→ Aim of the exercise: Lines that include the word "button" are the ones to copy.

[Begin Available data]

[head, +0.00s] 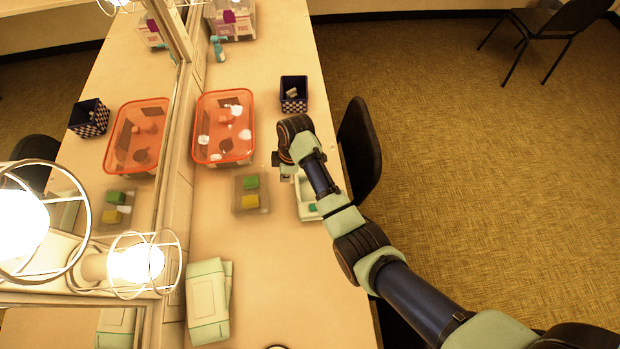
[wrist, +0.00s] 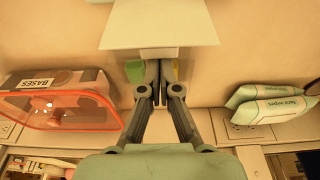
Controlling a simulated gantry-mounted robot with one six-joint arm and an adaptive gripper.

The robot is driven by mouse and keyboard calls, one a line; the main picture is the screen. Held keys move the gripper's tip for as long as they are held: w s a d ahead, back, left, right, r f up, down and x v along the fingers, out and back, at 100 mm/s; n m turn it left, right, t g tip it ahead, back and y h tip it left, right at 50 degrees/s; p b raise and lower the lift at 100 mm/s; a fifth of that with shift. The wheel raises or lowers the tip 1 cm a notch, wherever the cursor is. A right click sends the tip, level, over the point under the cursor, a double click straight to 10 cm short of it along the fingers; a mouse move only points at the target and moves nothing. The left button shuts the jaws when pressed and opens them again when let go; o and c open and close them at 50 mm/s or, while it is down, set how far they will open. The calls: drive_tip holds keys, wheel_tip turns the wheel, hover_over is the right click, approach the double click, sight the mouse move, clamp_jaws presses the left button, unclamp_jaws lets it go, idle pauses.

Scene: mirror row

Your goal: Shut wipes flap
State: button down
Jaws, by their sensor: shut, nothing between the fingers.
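A pale open-topped box (head: 306,184) stands near the counter's right edge in the head view, partly hidden by my arm. A small green patch shows at its near end. In the wrist view a flat pale panel (wrist: 160,22) with a narrow front edge lies at the top, just beyond my fingertips; I cannot tell for sure whether it is the flap. My gripper (wrist: 157,98) is shut and empty, close to that edge; contact is unclear. In the head view my gripper (head: 286,174) is beside the box's far left corner. Pale green face wipes packs (head: 208,300) lie stacked nearer me.
A clear tray (head: 238,208) with a green and a yellow block stands left of my gripper. An orange bin (head: 224,91) and a dark checkered cup (head: 293,107) stand beyond. The mirror (head: 150,60) runs along the left; chairs stand right of the counter.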

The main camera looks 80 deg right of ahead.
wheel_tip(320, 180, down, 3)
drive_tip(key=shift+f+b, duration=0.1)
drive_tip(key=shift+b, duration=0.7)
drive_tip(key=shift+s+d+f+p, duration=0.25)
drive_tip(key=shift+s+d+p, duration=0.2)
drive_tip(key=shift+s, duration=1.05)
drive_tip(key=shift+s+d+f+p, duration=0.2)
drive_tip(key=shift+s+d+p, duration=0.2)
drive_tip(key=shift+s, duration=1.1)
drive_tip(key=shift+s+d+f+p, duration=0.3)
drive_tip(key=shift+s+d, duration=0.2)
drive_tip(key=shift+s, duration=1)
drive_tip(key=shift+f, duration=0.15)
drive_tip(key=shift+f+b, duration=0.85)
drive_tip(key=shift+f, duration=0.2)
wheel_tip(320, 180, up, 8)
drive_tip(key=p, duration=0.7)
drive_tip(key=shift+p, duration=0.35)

[End Available data]

→ Right answer:
The robot is driven by mouse and keyboard calls, one a line; the main picture is the screen. Held keys move the gripper's tip for as long as they are held: w s a d ahead, back, left, right, r f up, down and x v along the fingers, out and back, at 100 mm/s; n m turn it left, right, t g tip it ahead, back and y h tip it left, right at 50 degrees/s; p b raise and lower the lift at 100 mm/s; a fifth of that with shift. The wheel raises or lowers the tip 1 cm a notch, wherever the cursor is. A right click sends the tip, level, over the point under the cursor, a double click straight to 10 cm short of it along the fingers; a mouse move only points at the target and moves nothing. The left button shuts the jaws when pressed and opens them again when let go; o and c open and close them at 50 mm/s or, while it is down, set how far they will open. The calls: drive_tip holds keys, wheel_tip turns the wheel, hover_over is the right click, approach the double click, sight the mouse move, clamp_jaws presses the left button, unclamp_jaws lets it go, idle pauses.
State: button down

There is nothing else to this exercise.